I spent decades working as an academic and a consultant specializing in cross-cultural management issues and have first-hand experience with factories (and offices and distribution systems) opening thousands of miles from home, with workforces that share little with the home country’s culture. The only surprise for me in the film was the extent to which Fuyao recapitulated the same problems that their East Asian neighbors experienced decades earlier. They apparently did not bother studying the problems experienced by Japanese and Korean manufacturers in North America, as they attempted to communicate with and manage a workforce that did not hold the same level of devotion to work and deference to authority. And a home country management that saw everything through their own cultural prism, failing to grasp the realty for which they were responsible.
Fuyao had its own wrinkles, such as a casual attitude toward worker safety, and, if an American worker for Fuyao heard in the film is to be believed, a shocking attitude toward pollution controls. China’s haste to industrialize and levels of corruption made such attitudes common, so the charges are believable.
The film closely covers the attempt by the UAW to unionize the Fuyao plant, whose wages and benefits were far lower than those paid by GM (called by its employees “Generous Motors” when it was still flush). I suppose this is the section of the film that is supposed to please lefties and outrage conservatives, but the Fuyao America workforce overwhelmingly rejected unionization -- after management had employed a consulting firm to help defeat the UAW drive.
The film’s ending was the weakest part, as it attempted to imply that automation was going to result in unemployment (again) for the hapless American workers. Yet, it also noted that after years of struggle, Fuyao America had managed to turn a profit, and was employing 2000 Americans (and 200 Chinese expats) – not a reduction in workforce.

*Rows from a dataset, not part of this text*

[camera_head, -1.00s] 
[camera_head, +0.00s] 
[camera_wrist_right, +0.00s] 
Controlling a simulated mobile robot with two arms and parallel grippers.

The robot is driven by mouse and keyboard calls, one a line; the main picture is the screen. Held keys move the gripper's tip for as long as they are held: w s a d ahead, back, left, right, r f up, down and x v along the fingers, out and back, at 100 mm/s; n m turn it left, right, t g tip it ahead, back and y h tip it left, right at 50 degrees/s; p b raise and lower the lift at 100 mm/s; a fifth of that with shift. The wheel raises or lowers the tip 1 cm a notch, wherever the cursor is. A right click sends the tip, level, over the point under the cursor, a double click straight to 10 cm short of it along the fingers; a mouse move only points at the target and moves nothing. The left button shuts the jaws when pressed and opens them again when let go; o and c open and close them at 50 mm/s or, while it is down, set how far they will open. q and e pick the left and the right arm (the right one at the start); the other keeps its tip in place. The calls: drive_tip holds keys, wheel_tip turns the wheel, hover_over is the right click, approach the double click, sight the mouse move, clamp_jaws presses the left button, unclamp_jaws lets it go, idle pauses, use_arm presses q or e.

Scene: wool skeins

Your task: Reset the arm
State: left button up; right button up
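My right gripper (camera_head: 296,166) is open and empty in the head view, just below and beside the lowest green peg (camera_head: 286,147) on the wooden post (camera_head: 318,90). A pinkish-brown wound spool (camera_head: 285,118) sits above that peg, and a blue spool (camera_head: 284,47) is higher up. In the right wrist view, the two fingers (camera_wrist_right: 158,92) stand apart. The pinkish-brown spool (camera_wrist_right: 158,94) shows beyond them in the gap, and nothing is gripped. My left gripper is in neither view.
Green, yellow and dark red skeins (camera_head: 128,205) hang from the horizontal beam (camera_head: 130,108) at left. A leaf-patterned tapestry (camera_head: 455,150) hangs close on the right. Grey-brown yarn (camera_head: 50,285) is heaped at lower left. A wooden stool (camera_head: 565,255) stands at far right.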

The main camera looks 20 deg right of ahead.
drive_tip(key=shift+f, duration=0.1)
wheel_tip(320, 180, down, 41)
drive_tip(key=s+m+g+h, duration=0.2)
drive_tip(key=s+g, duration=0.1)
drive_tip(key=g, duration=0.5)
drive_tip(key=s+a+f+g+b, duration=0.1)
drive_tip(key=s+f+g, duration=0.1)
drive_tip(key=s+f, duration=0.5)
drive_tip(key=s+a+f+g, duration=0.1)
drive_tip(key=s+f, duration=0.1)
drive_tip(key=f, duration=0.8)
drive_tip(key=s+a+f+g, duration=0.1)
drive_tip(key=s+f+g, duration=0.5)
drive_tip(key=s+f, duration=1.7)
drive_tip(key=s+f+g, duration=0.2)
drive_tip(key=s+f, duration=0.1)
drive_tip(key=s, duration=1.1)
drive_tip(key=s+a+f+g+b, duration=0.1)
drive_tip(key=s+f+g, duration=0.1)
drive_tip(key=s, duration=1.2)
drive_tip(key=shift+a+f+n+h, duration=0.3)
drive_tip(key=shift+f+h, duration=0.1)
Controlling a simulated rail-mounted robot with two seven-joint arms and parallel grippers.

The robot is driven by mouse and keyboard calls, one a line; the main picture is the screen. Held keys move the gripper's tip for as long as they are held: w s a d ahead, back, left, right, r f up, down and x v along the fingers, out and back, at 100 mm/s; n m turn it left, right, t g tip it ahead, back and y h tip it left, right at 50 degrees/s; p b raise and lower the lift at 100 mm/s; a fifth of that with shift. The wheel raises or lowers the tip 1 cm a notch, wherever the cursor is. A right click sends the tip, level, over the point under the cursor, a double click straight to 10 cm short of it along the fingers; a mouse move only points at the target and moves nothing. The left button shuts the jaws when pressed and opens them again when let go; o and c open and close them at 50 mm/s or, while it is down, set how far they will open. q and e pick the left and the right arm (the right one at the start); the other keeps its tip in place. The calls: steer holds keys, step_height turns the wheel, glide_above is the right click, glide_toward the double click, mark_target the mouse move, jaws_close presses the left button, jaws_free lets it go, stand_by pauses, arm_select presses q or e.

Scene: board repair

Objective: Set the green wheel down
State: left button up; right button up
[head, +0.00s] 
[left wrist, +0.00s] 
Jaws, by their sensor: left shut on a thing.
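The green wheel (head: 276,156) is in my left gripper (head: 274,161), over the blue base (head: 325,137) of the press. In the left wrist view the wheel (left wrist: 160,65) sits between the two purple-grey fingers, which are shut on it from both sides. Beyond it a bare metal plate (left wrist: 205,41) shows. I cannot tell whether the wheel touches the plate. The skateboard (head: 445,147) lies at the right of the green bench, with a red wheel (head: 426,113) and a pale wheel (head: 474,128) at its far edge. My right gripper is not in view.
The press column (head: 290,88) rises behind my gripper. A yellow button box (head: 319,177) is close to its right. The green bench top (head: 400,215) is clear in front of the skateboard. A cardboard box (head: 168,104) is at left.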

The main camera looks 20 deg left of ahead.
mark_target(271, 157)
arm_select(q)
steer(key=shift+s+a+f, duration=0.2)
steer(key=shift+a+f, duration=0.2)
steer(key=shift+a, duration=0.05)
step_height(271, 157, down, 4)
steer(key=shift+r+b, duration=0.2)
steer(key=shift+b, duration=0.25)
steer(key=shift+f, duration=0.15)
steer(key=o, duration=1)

I suppose people who believe that profit is inherently evil and that factories can operate at a loss in order to make their workers rich would come away from watching American Factory believing that they have seen a scathing critique of the way in which capitalism has corrupted China the same way it corrupted America. But to anyone who understand that in order to survive, producers must spend less making their products than buyers are willing to pay, the film comes across as the story of a mutual struggle of people from very different cultures to understand each other and to be successful in a competitive market.